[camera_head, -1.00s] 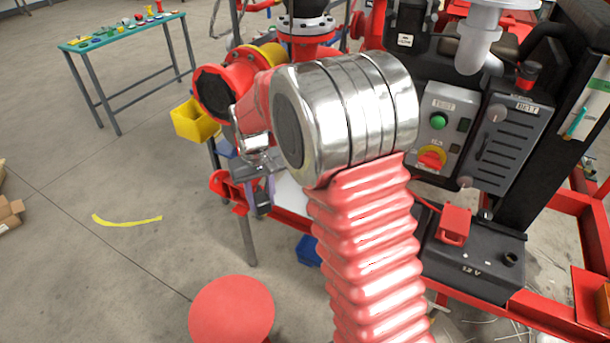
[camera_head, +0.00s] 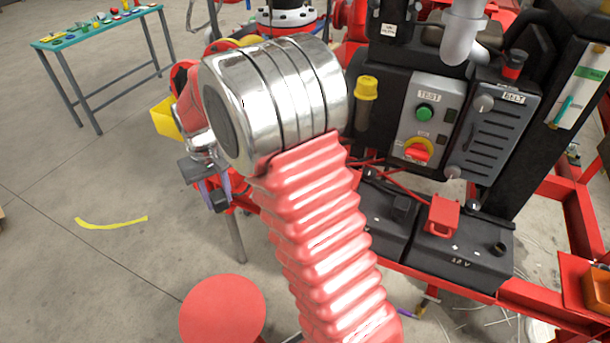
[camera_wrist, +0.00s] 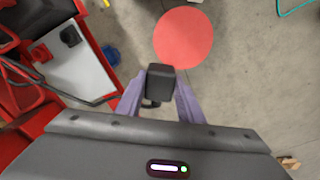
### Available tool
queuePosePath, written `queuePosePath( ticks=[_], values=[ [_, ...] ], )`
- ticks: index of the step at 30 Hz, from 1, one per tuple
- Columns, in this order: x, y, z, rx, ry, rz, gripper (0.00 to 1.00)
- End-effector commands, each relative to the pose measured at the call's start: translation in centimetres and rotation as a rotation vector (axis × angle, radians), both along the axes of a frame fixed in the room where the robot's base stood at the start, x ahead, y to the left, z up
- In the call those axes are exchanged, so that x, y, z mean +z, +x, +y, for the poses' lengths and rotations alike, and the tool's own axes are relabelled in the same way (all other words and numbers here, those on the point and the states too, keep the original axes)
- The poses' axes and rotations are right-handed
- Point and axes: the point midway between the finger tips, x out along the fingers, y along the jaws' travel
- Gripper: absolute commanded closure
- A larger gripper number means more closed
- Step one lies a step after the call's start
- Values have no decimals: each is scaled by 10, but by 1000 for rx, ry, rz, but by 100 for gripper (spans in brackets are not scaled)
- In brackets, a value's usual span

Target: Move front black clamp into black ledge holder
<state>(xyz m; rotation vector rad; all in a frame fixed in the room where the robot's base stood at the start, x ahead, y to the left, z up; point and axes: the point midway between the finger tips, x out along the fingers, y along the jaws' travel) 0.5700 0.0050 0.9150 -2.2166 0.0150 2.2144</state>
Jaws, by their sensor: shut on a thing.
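My gripper (camera_wrist: 160,98) is shut on a black clamp (camera_wrist: 160,82), held between its two purple fingers in the wrist view. In the head view my gripper (camera_head: 213,192) shows small and partly hidden behind my own arm, off the red frame's left side. A red clamp (camera_head: 443,217) sits on the front black battery (camera_head: 465,255). I cannot make out the black ledge holder for certain.
A red round stool top (camera_head: 222,308) stands below the gripper. The red skid frame (camera_head: 500,310), control box (camera_head: 428,115) and a second battery (camera_head: 385,215) are to the right. A teal table (camera_head: 100,28) stands at back left. Floor at left is mostly clear.

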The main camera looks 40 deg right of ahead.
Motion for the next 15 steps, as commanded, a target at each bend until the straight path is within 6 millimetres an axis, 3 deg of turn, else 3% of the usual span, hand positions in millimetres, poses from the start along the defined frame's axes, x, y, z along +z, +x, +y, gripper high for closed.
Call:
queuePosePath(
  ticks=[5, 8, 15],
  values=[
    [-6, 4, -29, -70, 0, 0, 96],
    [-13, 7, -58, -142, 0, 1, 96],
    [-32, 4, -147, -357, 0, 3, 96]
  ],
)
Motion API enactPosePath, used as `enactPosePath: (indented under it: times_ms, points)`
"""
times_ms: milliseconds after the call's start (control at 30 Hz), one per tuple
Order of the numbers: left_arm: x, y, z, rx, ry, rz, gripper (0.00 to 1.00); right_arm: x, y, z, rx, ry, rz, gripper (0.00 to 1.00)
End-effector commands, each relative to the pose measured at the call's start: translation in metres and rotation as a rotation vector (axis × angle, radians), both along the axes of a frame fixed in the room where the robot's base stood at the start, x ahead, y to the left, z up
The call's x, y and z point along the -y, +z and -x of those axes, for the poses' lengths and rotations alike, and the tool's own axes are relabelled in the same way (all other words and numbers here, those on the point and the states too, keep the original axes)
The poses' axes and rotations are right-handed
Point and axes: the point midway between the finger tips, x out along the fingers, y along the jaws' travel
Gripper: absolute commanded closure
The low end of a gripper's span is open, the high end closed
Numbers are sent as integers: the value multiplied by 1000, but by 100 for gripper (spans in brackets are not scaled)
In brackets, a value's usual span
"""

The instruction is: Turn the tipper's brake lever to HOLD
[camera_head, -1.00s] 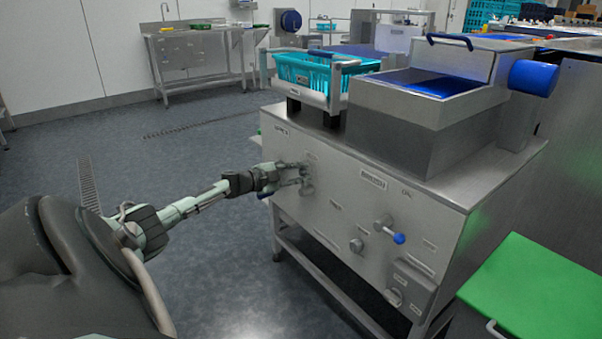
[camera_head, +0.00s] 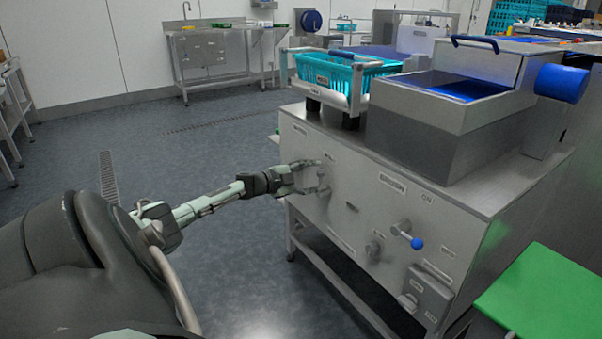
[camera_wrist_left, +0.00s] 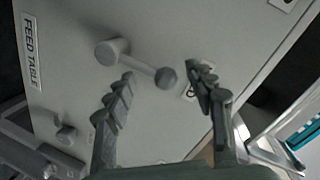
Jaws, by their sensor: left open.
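A lever, which I take to be the brake lever, is on the grey front panel of the machine (camera_head: 300,215). In the left wrist view the lever's ball knob (camera_wrist_left: 167,77) is dark grey, and its arm runs to a round hub. My left gripper (camera_wrist_left: 162,74) is open, with the knob between its fingertips and space visible on both sides. A small label beside the knob is partly hidden by a finger. In the head view my left gripper (camera_head: 318,178) is at the panel's upper left and largely blends with the lever.
A turquoise crate (camera_head: 345,80) sits in a frame above the panel. A second lever with a blue knob (camera_head: 417,243) is farther right on the panel. A FEED TABLE label (camera_wrist_left: 33,57) shows in the wrist view. A green surface (camera_head: 545,300) is at lower right.

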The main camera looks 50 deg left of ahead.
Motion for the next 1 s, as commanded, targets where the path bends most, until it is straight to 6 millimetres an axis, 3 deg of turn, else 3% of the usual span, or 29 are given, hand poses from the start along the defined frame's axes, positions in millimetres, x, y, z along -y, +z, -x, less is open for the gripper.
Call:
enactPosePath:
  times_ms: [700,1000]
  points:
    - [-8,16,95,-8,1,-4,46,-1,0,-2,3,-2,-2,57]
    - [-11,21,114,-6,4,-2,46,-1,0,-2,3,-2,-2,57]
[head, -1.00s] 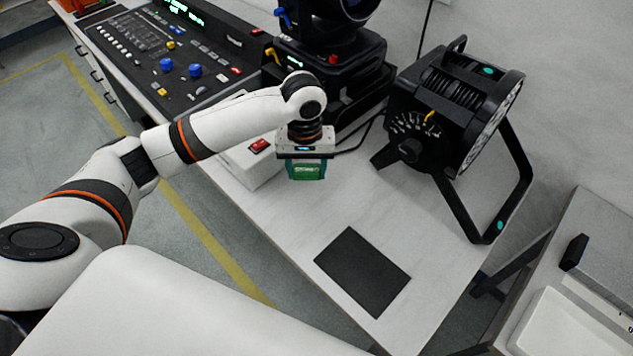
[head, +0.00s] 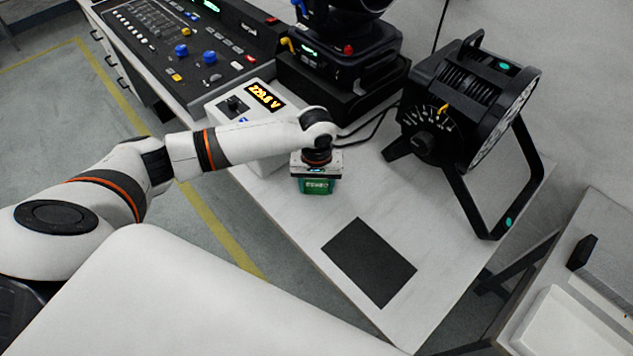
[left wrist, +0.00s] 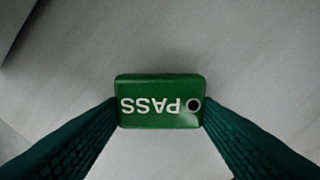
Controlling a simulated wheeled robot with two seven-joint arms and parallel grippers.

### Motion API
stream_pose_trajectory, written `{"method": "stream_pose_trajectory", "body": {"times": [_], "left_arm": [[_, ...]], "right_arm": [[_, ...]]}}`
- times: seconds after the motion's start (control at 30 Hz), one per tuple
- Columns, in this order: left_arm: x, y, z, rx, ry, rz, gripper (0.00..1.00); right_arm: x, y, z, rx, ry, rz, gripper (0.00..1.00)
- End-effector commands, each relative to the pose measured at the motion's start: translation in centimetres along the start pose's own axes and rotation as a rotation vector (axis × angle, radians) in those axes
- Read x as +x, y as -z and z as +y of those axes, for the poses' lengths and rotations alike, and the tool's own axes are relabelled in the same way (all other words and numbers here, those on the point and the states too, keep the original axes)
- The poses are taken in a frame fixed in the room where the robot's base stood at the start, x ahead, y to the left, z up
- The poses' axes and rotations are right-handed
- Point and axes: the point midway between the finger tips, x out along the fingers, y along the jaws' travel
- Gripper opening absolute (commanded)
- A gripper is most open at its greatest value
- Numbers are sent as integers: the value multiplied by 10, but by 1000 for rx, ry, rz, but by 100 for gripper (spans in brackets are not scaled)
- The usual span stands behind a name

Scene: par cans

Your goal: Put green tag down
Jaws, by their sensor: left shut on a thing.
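The green tag (left wrist: 160,102) shows in the left wrist view, with white "PASS" lettering upside down and a hole at its right end. My left gripper (left wrist: 161,114) is shut on it, one finger at each short end. In the head view my left gripper (head: 317,186) points down over the white table (head: 290,215), between the voltage box and the black mat. The green seen under the wrist there could be tag or fingers; I cannot tell. Whether the tag touches the table is unclear. My right gripper is not in view.
A black mat (head: 368,261) lies on the table's front part. A black par can (head: 463,110) on a stand is at the right. A voltage box (head: 248,105) and a control console (head: 185,50) are at the left. The table around the mat is clear.

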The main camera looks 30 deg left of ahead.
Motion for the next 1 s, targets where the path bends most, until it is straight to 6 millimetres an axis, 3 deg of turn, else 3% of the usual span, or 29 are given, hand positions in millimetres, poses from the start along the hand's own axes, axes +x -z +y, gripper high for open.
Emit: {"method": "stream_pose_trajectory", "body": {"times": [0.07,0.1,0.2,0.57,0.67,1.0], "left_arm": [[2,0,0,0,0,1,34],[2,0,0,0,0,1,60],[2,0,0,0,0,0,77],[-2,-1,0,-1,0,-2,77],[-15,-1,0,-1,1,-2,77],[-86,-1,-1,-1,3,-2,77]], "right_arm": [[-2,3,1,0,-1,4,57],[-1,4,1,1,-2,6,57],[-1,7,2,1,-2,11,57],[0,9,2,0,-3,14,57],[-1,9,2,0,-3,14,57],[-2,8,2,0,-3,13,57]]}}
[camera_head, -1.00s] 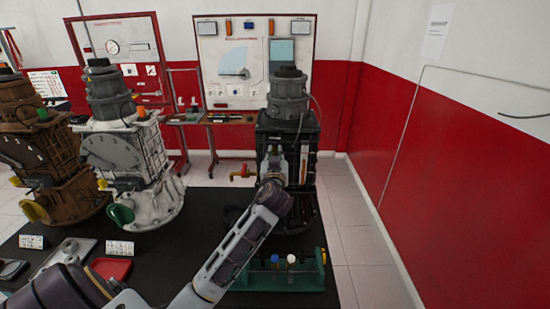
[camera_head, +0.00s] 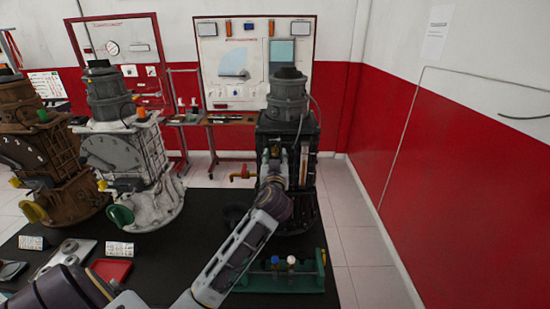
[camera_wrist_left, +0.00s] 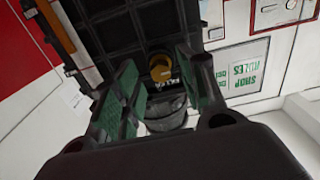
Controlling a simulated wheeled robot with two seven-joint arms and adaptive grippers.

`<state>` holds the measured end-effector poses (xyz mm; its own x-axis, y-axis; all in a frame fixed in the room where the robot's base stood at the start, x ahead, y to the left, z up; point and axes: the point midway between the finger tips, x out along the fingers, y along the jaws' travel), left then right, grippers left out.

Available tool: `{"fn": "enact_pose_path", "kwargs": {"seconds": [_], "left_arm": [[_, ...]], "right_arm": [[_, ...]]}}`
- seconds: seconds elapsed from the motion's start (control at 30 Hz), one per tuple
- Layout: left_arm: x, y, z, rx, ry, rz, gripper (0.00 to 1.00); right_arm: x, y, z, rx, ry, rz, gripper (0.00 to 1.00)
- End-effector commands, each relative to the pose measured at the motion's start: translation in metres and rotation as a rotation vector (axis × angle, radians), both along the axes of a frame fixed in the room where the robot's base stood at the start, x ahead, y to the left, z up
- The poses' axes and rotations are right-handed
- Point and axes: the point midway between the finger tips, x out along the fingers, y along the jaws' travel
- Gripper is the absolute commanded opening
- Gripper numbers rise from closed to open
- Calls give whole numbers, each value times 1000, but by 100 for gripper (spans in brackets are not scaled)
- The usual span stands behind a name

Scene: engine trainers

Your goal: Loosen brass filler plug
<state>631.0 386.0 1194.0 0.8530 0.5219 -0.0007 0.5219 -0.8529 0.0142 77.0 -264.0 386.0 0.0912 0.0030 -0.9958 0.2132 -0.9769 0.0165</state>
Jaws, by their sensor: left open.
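The brass filler plug (camera_wrist_left: 161,67) shows in the left wrist view as a round brass piece on the black ribbed engine housing (camera_wrist_left: 125,36). It lies between the tips of my left gripper (camera_wrist_left: 157,58), whose green-padded fingers are apart with nothing held. I cannot tell how far the tips reach along the plug. In the head view my left gripper (camera_head: 273,163) is in front of the black engine trainer (camera_head: 310,140), and the plug is hidden behind the gripper and arm. My right gripper is not in view.
A brass tap with a red part (camera_head: 243,175) sticks out left of the black engine. A green rack (camera_head: 300,283) stands on the black bench top below my arm. White (camera_head: 125,160) and brown (camera_head: 30,150) engine trainers stand to the left. A red tray (camera_head: 110,270) lies at lower left.

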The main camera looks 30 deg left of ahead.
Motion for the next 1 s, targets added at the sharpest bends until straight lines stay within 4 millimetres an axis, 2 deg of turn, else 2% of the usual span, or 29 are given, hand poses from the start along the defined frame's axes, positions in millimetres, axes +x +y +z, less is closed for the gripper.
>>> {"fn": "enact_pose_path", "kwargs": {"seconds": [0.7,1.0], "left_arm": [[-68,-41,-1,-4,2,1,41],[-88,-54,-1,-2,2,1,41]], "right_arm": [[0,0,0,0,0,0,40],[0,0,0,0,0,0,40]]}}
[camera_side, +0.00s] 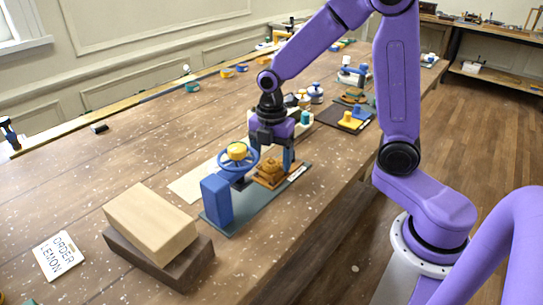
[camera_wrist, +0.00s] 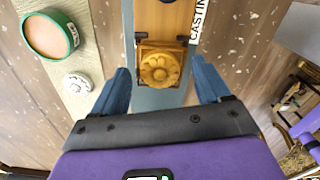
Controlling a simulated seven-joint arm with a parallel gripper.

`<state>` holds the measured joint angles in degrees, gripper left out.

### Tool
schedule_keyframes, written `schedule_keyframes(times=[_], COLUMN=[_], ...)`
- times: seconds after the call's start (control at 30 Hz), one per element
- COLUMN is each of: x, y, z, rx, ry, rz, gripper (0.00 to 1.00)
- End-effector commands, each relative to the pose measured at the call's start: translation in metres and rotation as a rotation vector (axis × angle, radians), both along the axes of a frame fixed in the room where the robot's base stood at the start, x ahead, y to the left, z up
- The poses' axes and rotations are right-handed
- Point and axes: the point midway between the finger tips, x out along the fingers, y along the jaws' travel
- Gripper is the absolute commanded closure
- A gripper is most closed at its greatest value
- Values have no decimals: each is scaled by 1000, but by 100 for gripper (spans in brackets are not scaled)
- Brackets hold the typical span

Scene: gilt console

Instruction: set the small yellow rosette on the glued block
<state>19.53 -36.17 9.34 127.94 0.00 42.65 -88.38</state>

* _WORK TO BE COMPLETED_: Every line in the data above that contains "looks" needs to be copied.

* _ANSWER TO THIS PROBLEM_:
The main camera looks 40 deg right of ahead.
The main camera looks 50 deg left of ahead.
The main camera looks 30 deg left of ahead.
The main camera looks 30 deg left of ahead.

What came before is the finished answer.